[Start of EXERCISE INPUTS]
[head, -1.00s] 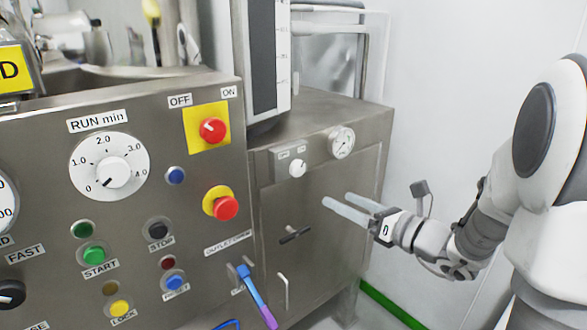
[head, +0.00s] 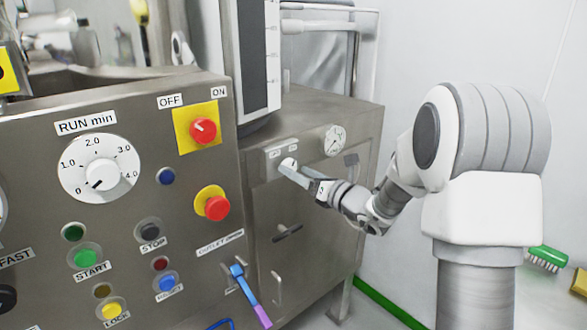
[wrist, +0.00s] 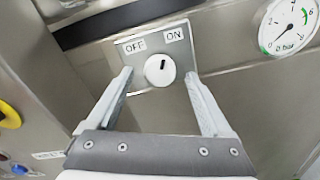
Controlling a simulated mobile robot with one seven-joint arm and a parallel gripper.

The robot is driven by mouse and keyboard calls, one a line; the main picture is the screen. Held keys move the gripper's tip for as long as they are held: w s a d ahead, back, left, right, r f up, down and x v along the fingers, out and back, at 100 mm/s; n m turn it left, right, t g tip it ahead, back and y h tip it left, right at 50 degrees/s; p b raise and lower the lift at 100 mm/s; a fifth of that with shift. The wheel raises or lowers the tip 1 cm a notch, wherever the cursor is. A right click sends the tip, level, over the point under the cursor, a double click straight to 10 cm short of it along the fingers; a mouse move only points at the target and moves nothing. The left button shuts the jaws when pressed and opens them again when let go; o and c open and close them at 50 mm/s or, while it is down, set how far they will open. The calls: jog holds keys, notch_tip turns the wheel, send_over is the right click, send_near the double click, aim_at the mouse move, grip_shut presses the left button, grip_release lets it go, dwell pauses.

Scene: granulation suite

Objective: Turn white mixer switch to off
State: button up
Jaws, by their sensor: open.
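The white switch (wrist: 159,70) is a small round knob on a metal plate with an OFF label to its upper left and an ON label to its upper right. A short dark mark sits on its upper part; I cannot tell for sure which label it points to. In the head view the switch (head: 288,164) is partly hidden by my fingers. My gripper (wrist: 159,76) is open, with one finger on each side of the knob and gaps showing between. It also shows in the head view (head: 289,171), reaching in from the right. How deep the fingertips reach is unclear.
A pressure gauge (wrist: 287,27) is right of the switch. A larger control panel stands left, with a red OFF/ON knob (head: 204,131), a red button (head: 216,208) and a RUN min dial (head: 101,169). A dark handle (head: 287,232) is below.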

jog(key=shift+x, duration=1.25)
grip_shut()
[End of EXERCISE INPUTS]
[Start of EXERCISE INPUTS]
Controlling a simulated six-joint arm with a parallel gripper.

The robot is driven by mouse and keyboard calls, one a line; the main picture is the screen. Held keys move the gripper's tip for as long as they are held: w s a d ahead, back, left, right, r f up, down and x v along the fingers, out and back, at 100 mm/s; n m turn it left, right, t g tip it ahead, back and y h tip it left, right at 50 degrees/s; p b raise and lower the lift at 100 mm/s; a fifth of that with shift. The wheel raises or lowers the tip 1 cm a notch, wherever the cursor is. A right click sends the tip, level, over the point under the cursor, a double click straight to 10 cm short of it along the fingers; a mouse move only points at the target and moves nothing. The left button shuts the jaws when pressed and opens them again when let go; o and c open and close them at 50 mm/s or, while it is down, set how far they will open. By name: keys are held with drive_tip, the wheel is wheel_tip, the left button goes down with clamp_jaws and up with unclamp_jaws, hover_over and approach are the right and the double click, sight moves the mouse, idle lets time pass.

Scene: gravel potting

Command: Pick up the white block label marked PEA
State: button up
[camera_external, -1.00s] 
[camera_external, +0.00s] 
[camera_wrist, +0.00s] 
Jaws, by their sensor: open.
[End of EXERCISE INPUTS]
[WHAT IS NEEDED] Copy the lines above exactly, starting at the one with "[head, +0.00s]" and ending at the one with "Controlling a simulated mobile", both included. Leave out any pictures and add nothing else.

[RESULT]
[head, +0.00s] 
[wrist, +0.00s] 
Controlling a simulated mobile robot with one seven-joint arm and a parallel gripper.

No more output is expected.